Plugging these equations in, the above density simplify down to
\[f_\mathbf X(\mathbf x)=\frac{1}{\sqrt{(2\pi)^N\Sigma}}e^{-\frac{1}{2}(\mathbf x-\mathbf b)'\Sigma^{-1}(\mathbf x-\mathbf b)}\]Properties of Multivariate Normal
1. Linear transformation of normal vectors results in normal vectors
Suppose we have a vector \(\mathbf X\sim N(\boldsymbol \mu, \Sigma)\), and a matrix \(C\) is full rank. then let \(\mathbf Y=C\mathbf X+\mathbf d\). The mean of \(\mathbf Y\) is \(C\boldsymbol \mu+\mathbf d\); the variance is \(C\Sigma C'\).

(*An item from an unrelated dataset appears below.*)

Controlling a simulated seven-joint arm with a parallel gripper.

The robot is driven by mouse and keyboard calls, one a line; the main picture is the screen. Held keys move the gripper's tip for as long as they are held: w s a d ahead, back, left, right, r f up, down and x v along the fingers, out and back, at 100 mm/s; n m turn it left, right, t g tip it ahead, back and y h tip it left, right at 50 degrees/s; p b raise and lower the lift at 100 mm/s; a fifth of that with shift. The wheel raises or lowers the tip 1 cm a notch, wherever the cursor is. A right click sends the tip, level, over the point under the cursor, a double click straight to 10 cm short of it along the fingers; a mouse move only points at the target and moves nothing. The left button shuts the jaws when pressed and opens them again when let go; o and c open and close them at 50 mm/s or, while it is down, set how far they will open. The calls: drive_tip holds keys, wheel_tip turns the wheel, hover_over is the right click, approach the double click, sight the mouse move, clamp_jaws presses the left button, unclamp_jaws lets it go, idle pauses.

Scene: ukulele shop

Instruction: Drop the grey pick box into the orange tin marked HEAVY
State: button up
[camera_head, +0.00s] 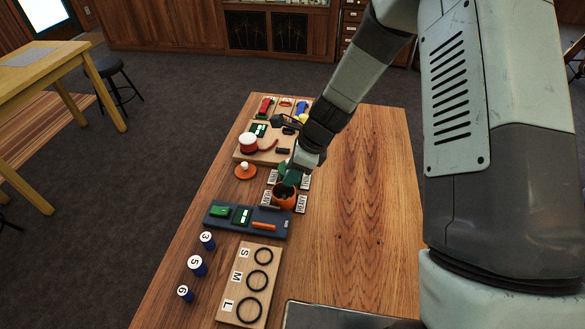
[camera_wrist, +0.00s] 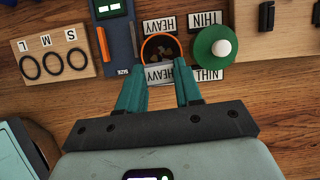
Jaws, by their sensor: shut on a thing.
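The orange tin (camera_head: 284,201) stands open on the table between cards marked HEAVY, with its dark inside showing. In the wrist view its round orange rim (camera_wrist: 144,40) lies just beyond my fingertips, and brownish pieces show inside. My gripper (camera_wrist: 160,68) points down at the tin, its two teal fingers a little apart and shut on the grey pick box. The box itself is hard to make out between the fingers in either view. In the head view my gripper (camera_head: 291,178) is right above the tin's mouth and hides part of it.
A green lid with a white knob (camera_wrist: 221,47) sits beside the tin between cards marked THIN. An orange knobbed lid (camera_head: 245,172) lies behind left. A blue tray (camera_head: 215,222), a ring board (camera_head: 235,280) and numbered blue cylinders are nearer. The table's right side is clear.

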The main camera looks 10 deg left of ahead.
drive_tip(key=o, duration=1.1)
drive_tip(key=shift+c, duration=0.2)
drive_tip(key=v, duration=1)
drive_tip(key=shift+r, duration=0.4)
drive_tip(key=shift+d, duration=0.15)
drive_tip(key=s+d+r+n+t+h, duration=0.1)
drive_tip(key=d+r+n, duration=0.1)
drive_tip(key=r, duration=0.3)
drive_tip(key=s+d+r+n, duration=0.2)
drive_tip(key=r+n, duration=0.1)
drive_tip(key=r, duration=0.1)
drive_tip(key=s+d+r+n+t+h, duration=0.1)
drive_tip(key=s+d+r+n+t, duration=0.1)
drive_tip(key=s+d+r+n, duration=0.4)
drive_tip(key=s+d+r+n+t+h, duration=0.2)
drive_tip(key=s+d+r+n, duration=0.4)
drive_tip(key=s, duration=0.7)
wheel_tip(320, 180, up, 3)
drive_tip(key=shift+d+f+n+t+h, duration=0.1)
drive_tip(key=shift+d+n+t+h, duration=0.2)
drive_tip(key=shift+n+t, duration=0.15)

2. Marginal distributions are normal
Suppose we have a random vector that has size 2:
\[\mathbf X=\begin{bmatrix} X_1\\ X_2\\ \end{bmatrix} \sim N\left( \begin{bmatrix} \mu_1\\ \mu_2\\ \end{bmatrix} , \begin{bmatrix} \Sigma_{11} & \Sigma_{12}\\ \Sigma_{21} & \Sigma_{22}\\ \end{bmatrix} \right)\]Then we get
\[X_1\sim N(\mu_1,\Sigma_{11}),\qquad X_2\sim N(\mu_2,\Sigma_{22})\]3. Conditional distributions are normal
Using the previous case, suppose we have \(x_2\) as a realization for \(X_2\), then the conditional on \(X_1\) is
\[X_1\vert (X_2=x_2)\sim N(\mu_{1\vert 2}, \Sigma_{1\vert 2})\]Where \(\mu_{1\vert 2}=\mu_1+\frac{\Sigma_{12}}{\Sigma_{22}}(x_2-\mu_2)\) and \(\Sigma_{1\vert 2}=\Sigma_{11}-\frac{\Sigma_{12}\Sigma_{21}}{\Sigma_{22}}\).